The rupee slumped to a record low, after opening significantly weaker against the greenback driven by more policy 'pain' statements from major central banks even at the cost of economic slowdown or recession, driving the dollar to a new two-decade peak.
PTI reported that the domestic currency depreciated 31 paise to an all-time low of 80.15 against the US dollar in early trade on Monday tracking the strength of the greenback and firm crude oil prices.
At the interbank foreign exchange, the rupee opened at 80.10 against the dollar, then lost ground to quote at 80.15, registering a fall of 31 paise from the last close of 79.84 on Friday, according to PTI.
According to Anil Kumar Bhansali, Head of Treasury, Finrex Treasury Advisors, the rupee opened on a weak note after a hawkish Mr Powell kept US rate hikes in prominence until inflation falls to 2 per cent.
"With 80 being allowed to be crossed over by RBI, its actions will be watched closely by traders. The next important events are PMI and NFPR of the US which will give an indication as to how the economy and labour markets are behaving," Mr Bhansali said.
Bloomberg quoted the rupee at 80.0363 compared to its previous close of 79.8712.

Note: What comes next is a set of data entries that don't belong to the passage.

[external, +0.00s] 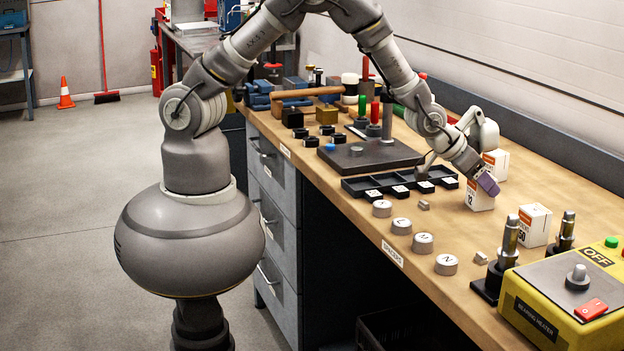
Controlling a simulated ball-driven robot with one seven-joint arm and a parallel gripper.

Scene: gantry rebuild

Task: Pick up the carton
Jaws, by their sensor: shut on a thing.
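Several small white cartons with orange markings are on the wooden workbench. My gripper (486,184) reaches down from the upper left and is shut on the top of the carton (479,201) marked 12. One purple-grey finger shows in front of that carton's upper right part and hides some of it. I cannot tell whether the carton's base touches the bench. Another carton (497,161) stands just behind the gripper. A carton (535,225) marked 50 stands to the right and nearer the front.
A black compartment tray (356,187) lies left of the gripper. Several lettered metal discs (423,243) line the front edge. A yellow bearing heater (560,300) and dark posts (508,243) stand at the right. Bare bench top (465,235) lies in front of the held carton.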

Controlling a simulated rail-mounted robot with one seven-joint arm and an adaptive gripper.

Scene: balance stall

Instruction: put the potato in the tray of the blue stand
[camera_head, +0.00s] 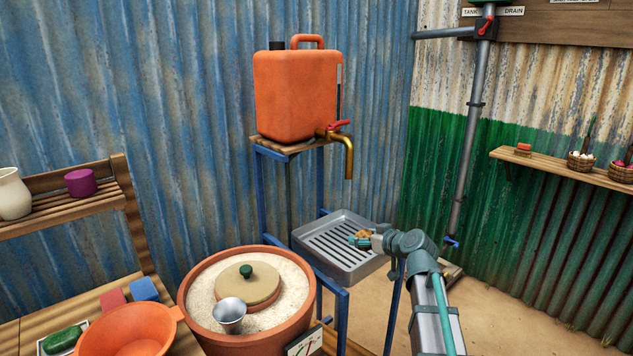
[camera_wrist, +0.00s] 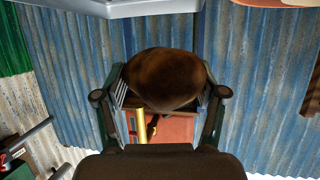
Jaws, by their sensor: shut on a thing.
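The brown potato (camera_wrist: 165,78) is held between the two fingers of my gripper (camera_wrist: 160,105) in the wrist view. In the head view my gripper (camera_head: 361,239) appears over the right part of the grey slatted tray (camera_head: 318,262), with a small bit of the potato (camera_head: 363,234) showing. The tray sits on the blue stand (camera_head: 342,312), below the orange canister. A grey edge, likely the tray's (camera_wrist: 150,8), crosses the top of the wrist view. The gap between potato and slats cannot be judged.
The orange canister (camera_head: 296,95) with its brass tap (camera_head: 348,155) stands above and behind the tray. A clay pot of sand (camera_head: 205,285) with a lid and metal cup stands to the left. A grey pipe (camera_head: 470,140) runs down the wall at right.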

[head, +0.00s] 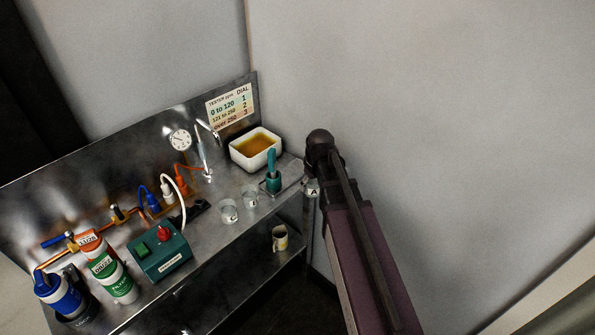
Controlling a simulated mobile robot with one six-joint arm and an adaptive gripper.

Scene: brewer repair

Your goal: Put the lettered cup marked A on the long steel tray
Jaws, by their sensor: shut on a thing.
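The cup marked A (313,190) is at the right end of the steel bench, beside my arm's dark wrist. My gripper (312,179) is shut on it, though the fingers are small and mostly hidden by my arm. The cup appears upright, just off the bench's right edge; I cannot tell its height. A flat steel tray (294,181) lies at the bench's right end, left of the cup, with a teal-handled tool (272,172) at its left side. Two other clear lettered cups stand on the bench, one marked C (229,212) and another (250,197) with an unclear letter.
A white basin (240,152) of amber liquid stands behind the tray. A green box with a red knob (163,257), canisters (112,277) and hoses fill the left of the bench. A mug (280,239) sits on the lower shelf. The right is bare wall.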

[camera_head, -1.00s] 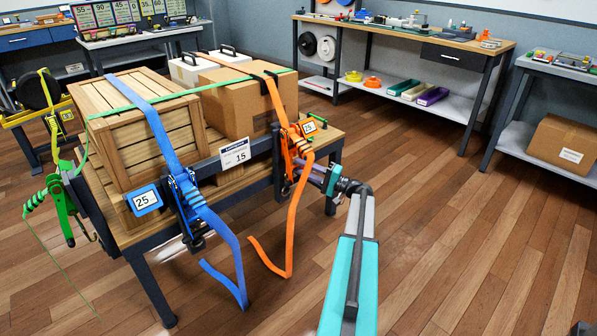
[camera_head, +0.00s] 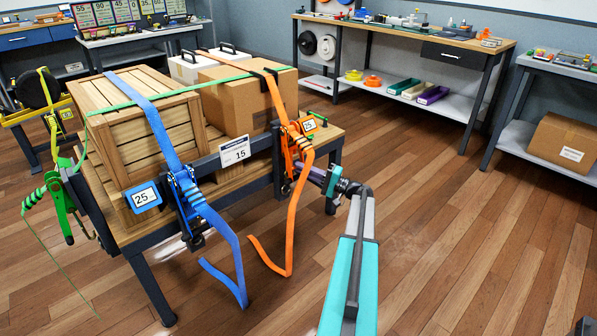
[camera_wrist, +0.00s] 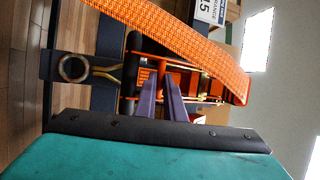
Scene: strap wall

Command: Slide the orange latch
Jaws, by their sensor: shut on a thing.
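The orange ratchet buckle (camera_head: 290,150) hangs on the front rail of the cart, with its orange strap (camera_head: 292,205) looping down. My gripper (camera_head: 303,168) reaches it from the right, with its fingertips at the buckle's lower part. In the wrist view, the two grey-purple fingers (camera_wrist: 159,80) are close together on a small orange part of the buckle, taken as the latch. The part between the tips is mostly hidden. The orange webbing (camera_wrist: 185,35) crosses above the fingers.
A blue ratchet (camera_head: 187,195) and its hanging strap are left of the orange one. A green ratchet (camera_head: 62,205) is at the cart's left end. A wooden crate (camera_head: 140,130) and cardboard box (camera_head: 235,105) sit on the cart. The floor on the right is clear.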

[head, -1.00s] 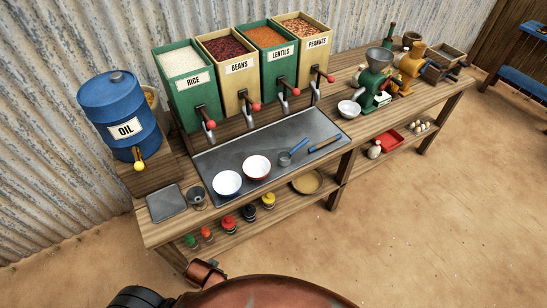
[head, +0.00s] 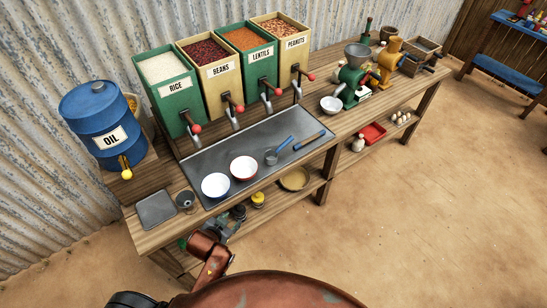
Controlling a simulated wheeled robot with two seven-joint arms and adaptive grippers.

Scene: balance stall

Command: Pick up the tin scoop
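The tin scoop (head: 271,157), a small grey cup with a blue handle, lies on the metal tray (head: 225,150) on the bench, right of the red-rimmed bowl. A dark stick with a blue end (head: 309,140) lies to its right. My left gripper (head: 222,222) is low in front of the bench's front edge, over the lower shelf, well apart from the scoop. It is small and seen from behind, so its fingers cannot be made out. My right gripper is not in view.
A blue-rimmed bowl (head: 215,185) and a red-rimmed bowl (head: 243,168) stand left of the scoop. Dispenser bins with levers, such as the rice bin (head: 178,95), rise behind the tray. A blue oil drum (head: 100,120) stands left. A grinder (head: 352,80) stands right.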

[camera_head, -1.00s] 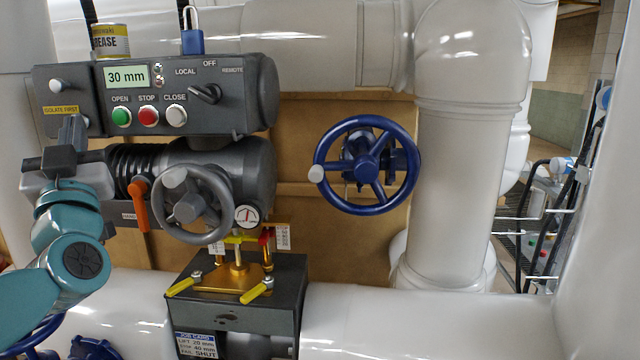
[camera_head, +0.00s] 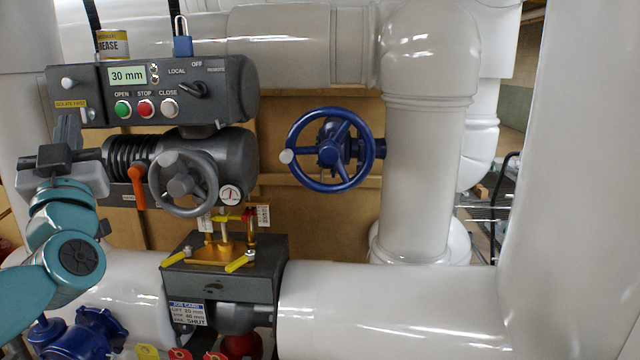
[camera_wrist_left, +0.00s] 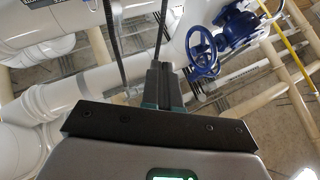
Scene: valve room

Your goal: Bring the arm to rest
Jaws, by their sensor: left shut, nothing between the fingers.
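My left arm comes in from the left in the head view. Its gripper (camera_head: 68,134) is raised in front of the left end of the grey actuator (camera_head: 205,160), and its fingers point up and away. In the left wrist view the two fingers of this gripper (camera_wrist_left: 160,68) lie together with nothing between them. Whether the fingers touch the actuator cannot be told from these views. My right gripper shows in neither view.
A control box (camera_head: 150,90) reads 30 mm. A grey handwheel (camera_head: 183,185), an orange lever (camera_head: 137,187) and a blue handwheel (camera_head: 330,150) stick out. White pipes (camera_head: 430,170) fill the right. A blue valve (camera_head: 85,335) sits low left.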

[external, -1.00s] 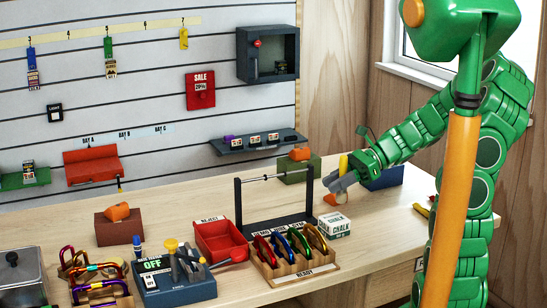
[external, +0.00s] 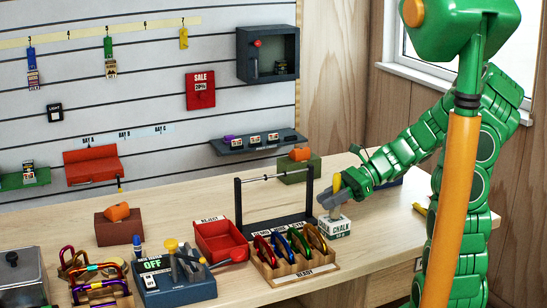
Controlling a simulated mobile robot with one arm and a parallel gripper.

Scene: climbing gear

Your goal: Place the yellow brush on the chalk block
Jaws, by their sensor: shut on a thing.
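My gripper (external: 333,198) is shut on the yellow brush (external: 337,182), whose yellow part shows upright between the grey fingers. The white chalk block (external: 336,229), with green lettering, stands on the table directly below my gripper. The brush's lower end is just over the block's top; the fingers hide part of it, and I cannot tell whether it touches.
A black bar stand (external: 239,205) and a wooden rack of coloured carabiners (external: 293,264) marked READY stand left of the block. A red reject tray (external: 221,241) is further left. A green block (external: 299,172) with an orange piece is behind. A yellow item (external: 420,209) lies on the right.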

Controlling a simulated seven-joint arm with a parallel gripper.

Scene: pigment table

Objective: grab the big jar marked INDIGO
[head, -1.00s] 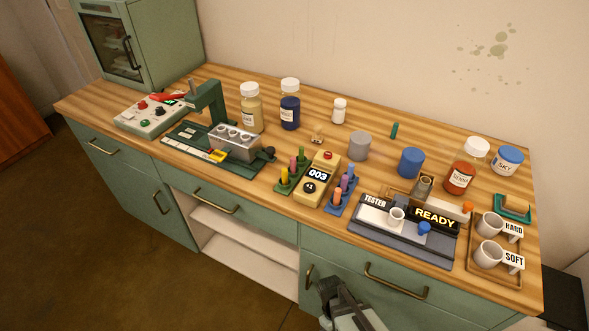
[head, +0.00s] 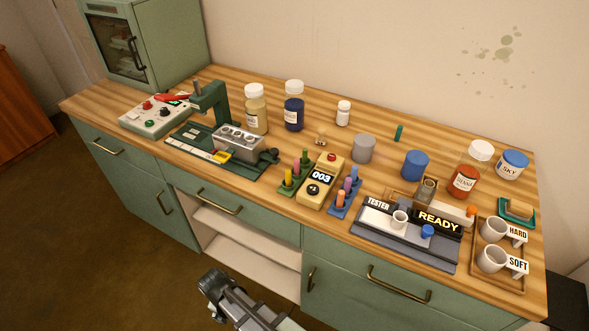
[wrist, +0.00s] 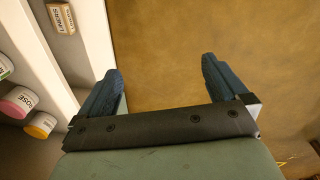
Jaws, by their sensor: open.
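The likely INDIGO jar (head: 293,106) is a big dark blue jar with a white lid and a pale label, too small to read. It stands upright at the back of the table, right of a big tan jar (head: 256,108) with a white lid. My gripper (head: 212,284) is low in front of the cabinet, well below the tabletop and far from the dark blue jar. In the wrist view my gripper (wrist: 162,92) is open, its two blue fingers wide apart with only floor between them.
Right are a red jar (head: 468,172), a SKY jar (head: 512,164) and a tester (head: 405,235). In the wrist view, a shelf holds a pot marked ROSE (wrist: 20,101).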

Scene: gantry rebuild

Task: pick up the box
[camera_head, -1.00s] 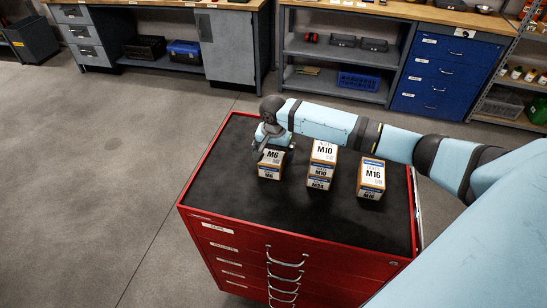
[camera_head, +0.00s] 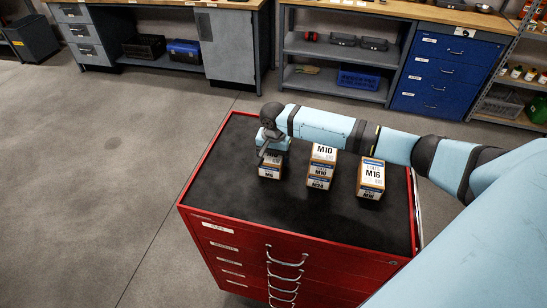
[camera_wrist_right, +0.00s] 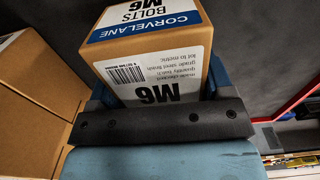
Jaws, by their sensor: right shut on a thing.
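The M6 box (camera_head: 269,171) is a small brown and white carton with a blue band at the left of the black cabinet top. My right gripper (camera_head: 271,151) is over it and hides most of its top face. In the right wrist view the M6 box (camera_wrist_right: 150,65) sits between the two blue fingers of the right gripper (camera_wrist_right: 155,85), which is shut on it. The box appears to rest on the cabinet top, though its underside is hidden. My left gripper is not in view.
A stack with an M10 box (camera_head: 323,153) over an M24 box (camera_head: 319,182) stands just right of the M6 box. An M16 box (camera_head: 371,178) stands further right. The red cabinet (camera_head: 237,238) has free top space in front. Workbenches line the back wall.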

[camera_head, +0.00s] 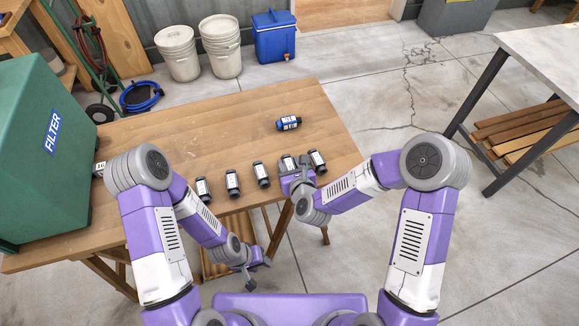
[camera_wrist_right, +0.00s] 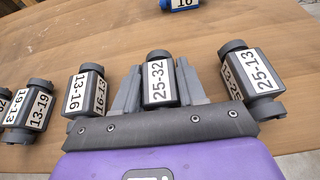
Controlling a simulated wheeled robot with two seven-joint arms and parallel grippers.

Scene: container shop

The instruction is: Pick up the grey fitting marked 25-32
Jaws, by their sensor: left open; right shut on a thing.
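The grey fitting marked 25-32 (camera_wrist_right: 159,80) stands between the two fingers of my right gripper (camera_wrist_right: 168,88) in the right wrist view. The right gripper is shut on it, with a finger against each side. In the head view the fitting (camera_head: 289,162) is at the table's near edge, partly hidden by the right gripper (camera_head: 296,178). I cannot tell whether it still touches the table. My left gripper (camera_head: 250,275) is open and empty, low in front of the table's near edge.
A fitting marked 25-13 (camera_wrist_right: 254,75) is close on the right, and one marked 13-16 (camera_wrist_right: 87,90) is on the left. Several more grey fittings line the wooden table's (camera_head: 190,130) near edge. A blue fitting (camera_head: 288,123) lies farther back. A green FILTER box (camera_head: 45,160) stands at left.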

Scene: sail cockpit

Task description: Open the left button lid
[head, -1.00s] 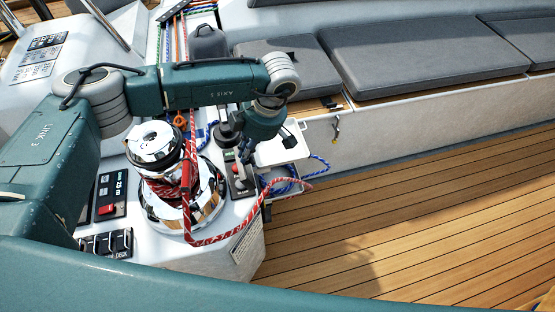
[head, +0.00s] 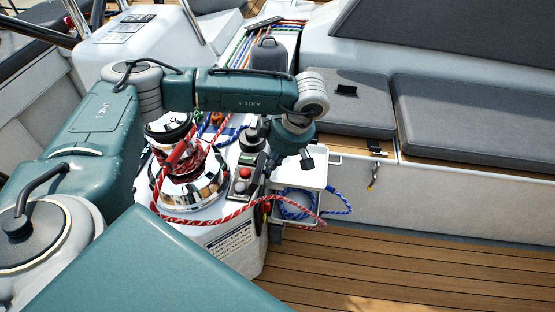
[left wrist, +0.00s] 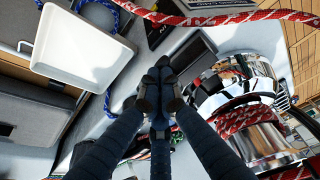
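A small control panel (head: 241,188) with a red button and a green label sits beside the chrome winch in the head view. I cannot clearly make out a separate left button lid; part of the panel is behind my gripper. My left gripper (head: 262,168) points down at the panel's right edge. Whether it touches anything cannot be told. In the left wrist view its dark fingers (left wrist: 160,92) come together at the tips, with nothing visible between them. A dark rectangular plate (left wrist: 194,52) lies just beyond the tips there. My right gripper is not in view.
The chrome winch (head: 205,190) with red rope stands close left of the gripper. A white open bin (head: 318,182) with blue rope is right of it; its pale lid or tray also shows in the left wrist view (left wrist: 82,45). Grey cushions (head: 460,110) line the bench. The teak floor (head: 400,270) is clear.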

But analysts said, foreign portfolio investments and the Reserve Bank of India could limit the rupee's damage.
In a note, “rupee breaches 80/$ mark" said Anindya Banerjee, VP for Currency Derivatives & Interest Rate Derivatives at Kotak Securities.
"A strong US dollar Index, high US bond yields with an deeply inverted yield curve and weak equity markets all makes it challenging for FPI and carry trade flows in EMs. However, the speed of the up move will be closely regulated by RBI," he said.
"The RBI has twin objectives of not letting the rupee become a weak outlier and also, they do not want the USDINR to become too volatile. This means they may continue to sell USD as the spot and forwards moves to a fresh all-time high. However, this may not alter the trajectory of the pair and the path of least resistance would remain upward," added Mr Banerjee.
The dollar index scaled to a fresh two-decade peak of 109.4 in early Asia trade, with greenback strength pushing other major currencies to new lows and putting pressure on its emerging markets counterparts.
Today's moves extended dollar gains made on Friday when US Federal Reserve Chair Jerome Powell warned there'd be "some pain" for households and businesses as it will take time for the Fed to control inflation.
"Powell made it clear that there is no dovish pivot as some market participants had expected," Carol Kong, senior associate for currency strategy and international economics at Commonwealth Bank of Australia, told Reuters.
"I think for this week, the (US dollar index) is going to track even higher towards 110 points, just as market participants continue to price in more aggressive tightening cycles by the major central banks."
What did not help the rupee is the bloodbath in domestic equities, with the Sensex crashing over 1,000 points and the rising crude prices.
Still, crude oil prices climbed as expectations OPEC will cut output if needed to support prices, conflict in Libya, and rising demand amid soaring natural gas prices in Europe helped offset a dire outlook for growth in the United States.
US West Texas Intermediate (WTI) crude futures jumped $1.09, or 1.2 per cent, to $94.15 a barrel at 0241 GMT, adding to a 2.5% gain last week.
Brent crude futures rose 89 cents, or 0.9 per cent, to $101.88 a barrel, extending a 4.4 per cent gain last week.
"Oil prices were stronger amidst the ongoing pressure on fuel demand from Europe's energy crisis, and supply constraints," National Australia Bank commodities analysts said in a note.
Heavy clashes in Libya's capital which killed 32 people on the weekend sparked concern that the country could slide into a full-blown conflict, which could again disrupt crude supply from the OPEC nation, they said.
Prior to Friday's hawkish remarks from Federal Reserve Chairman Jerome Powell that the United States faced a protracted period of weak growth amid more rate hikes, both crude benchmark contracts had traded lower. The dollar had risen as a result.
"While a strong dollar restrains broad commodity prices, the undersupply issue in the oil markets will probably continue to support the upside bias," CMC Markets analyst Tina Teng, told Reuters.